Brit Marling Is Action's Newest Hero

by Katherine Cusumano

The Keeping Room is a minimal film. Julia Hart’s screenplay is quick and efficient, the performances are understated, and the plot focuses on three women’s struggle for survival in a time when very few resources were available to them. That’s not to say that it’s in any way a minor film, just that it makes the most of very sparse material. It’s something that The Keeping Room star Brit Marling notes as making the narrative all the more dramatic.

“It leaves the realm of fantasy with a woman tied to a chair in a bodysuit just drop-kicking 47 assassins,” Marling tells Bustle, “And it enters the realm of reality, which is three girls defending their home.”

The Keeping Room, out in limited release on Sept. 25, takes place during The Civil War, a period not exactly known for its female empowerment. War narratives — both film and the historical record — are often told from the male perspective. Marling’s film, though, examines what happens when the “horrific violence of war comes home to the civilian space," she says, where women, too, are deeply affected. To play the part of Augusta, who Marling calls a "new female action hero," the actress underwent major challenges, both mentally and physically.

“Four hours a day on a horse and being broken down by it in the sun and sweating,” Marling recalls. The "rigor of the training" — The Keeping Room used no stunt doubles — contributed to her understanding of where Augusta came from, and the hardships she faced; despite performing traditionally male tasks on the plantation like chopping wood and hunting in the forest (though the resources are rapidly waning), “She doesn’t have a man’s body."

“There’s a real ferocity to her,” Marling says, which ends up serving Augusta well when a pair of Union soldiers, part of the rapidly approaching army, arrive at the sisters’ plantation intent on causing harm.

“She’s sort of left to be both the woman and the man of the house," the 32-year-old actress says.

Augusta and her sister Louise keep their hair long and loose and continues to wear dresses, “all these other vestiges of femininity in a time that basically doesn’t have any room for the feminine anymore,” Marling says. “War and aggression and violence have sort of cannibalized everything.”

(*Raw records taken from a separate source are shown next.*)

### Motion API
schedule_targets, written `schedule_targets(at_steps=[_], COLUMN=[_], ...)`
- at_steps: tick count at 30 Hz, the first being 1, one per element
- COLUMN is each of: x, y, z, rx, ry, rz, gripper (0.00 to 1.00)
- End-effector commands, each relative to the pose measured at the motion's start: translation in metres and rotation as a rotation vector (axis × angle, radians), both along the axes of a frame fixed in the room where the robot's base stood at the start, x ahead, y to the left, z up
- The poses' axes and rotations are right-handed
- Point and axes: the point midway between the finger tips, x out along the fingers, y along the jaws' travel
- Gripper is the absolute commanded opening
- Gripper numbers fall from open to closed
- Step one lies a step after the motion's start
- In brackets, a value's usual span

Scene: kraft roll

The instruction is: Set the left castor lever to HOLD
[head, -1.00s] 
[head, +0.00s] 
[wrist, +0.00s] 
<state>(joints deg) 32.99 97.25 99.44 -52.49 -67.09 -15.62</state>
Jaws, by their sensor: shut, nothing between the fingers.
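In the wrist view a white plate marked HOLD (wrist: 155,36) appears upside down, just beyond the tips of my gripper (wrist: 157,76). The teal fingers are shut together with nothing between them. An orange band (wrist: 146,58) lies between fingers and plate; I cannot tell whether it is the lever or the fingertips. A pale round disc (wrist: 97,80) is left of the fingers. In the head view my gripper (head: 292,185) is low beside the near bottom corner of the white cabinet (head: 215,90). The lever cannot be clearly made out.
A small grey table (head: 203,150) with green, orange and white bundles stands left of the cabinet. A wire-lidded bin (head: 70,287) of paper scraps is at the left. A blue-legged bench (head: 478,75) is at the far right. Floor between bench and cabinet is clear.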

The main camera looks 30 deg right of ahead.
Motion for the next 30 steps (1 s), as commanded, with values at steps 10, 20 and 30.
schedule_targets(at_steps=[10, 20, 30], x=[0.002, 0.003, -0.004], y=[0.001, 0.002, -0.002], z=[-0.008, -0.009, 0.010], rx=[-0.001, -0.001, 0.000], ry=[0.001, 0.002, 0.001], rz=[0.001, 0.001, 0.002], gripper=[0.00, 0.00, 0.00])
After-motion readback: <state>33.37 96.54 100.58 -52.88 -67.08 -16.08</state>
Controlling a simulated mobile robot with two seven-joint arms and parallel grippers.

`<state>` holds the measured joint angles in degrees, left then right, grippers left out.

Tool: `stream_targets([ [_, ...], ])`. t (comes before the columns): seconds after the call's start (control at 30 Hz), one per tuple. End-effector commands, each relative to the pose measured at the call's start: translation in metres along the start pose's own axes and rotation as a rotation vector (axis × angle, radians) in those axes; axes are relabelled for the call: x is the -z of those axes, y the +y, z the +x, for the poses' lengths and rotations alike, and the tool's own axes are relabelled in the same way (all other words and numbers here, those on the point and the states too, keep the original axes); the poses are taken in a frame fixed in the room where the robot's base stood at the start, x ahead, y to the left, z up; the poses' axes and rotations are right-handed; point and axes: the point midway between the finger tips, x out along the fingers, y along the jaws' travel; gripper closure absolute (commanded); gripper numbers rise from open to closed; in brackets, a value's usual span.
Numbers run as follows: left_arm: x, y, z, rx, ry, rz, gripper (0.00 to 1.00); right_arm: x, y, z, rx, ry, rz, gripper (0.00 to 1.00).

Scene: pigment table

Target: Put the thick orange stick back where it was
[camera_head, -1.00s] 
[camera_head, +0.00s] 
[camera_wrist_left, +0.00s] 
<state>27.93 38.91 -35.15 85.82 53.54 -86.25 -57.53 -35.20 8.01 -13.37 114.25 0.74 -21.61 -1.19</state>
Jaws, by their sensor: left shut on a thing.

The role of Augusta was a new type of part for the actress; Marling says that she seeks out original experiences in the films she picks for herself. (Or writes for herself — she’s one of a small number of female actor-writers who, when confronted with a dearth of desirable roles, create them for themselves; she co-wrote 2011's acclaimed Another Earth, among other films.)

“When I read other people’s work, it’s a feeling of, oh, I never could have come up with that,” Marling says. “My imagination never would have gone to that place.”

Though Marling and others have made broad strides towards affirming that female-fronted, -written, and -directed films can receive both critical and popular acclaim, the actress explains that “there’s still a lot to be done.”

"[The audience is] so hungry for exploring relationships between women,” says Marling.

Films like The Keeping Room are at the forefront of change. The movie, directed by Daniel Barber and written by Julia Hart, blends cues towards masculinity and femininity without fully adhering to either side of the dichotomy. It plays on assumptions about the traditionally masculine genres of horror and Western, reminding viewers that women, too, can make and star in films of those nature.

“The more women are writing and directing and producing, the more these stories naturally find homes and find purchase,” Marling says.

Still, she adds, “I think we still just don’t really know what the female narrative looks like, exactly. I think we’re still used to kind of plug women into sort of traditional structures for a male protagonist’s story.”

Yet not this movie. In the bold, original The Keeping Room, it's just three women, no frills, staking their claim and defending their territory against the threat of outsiders.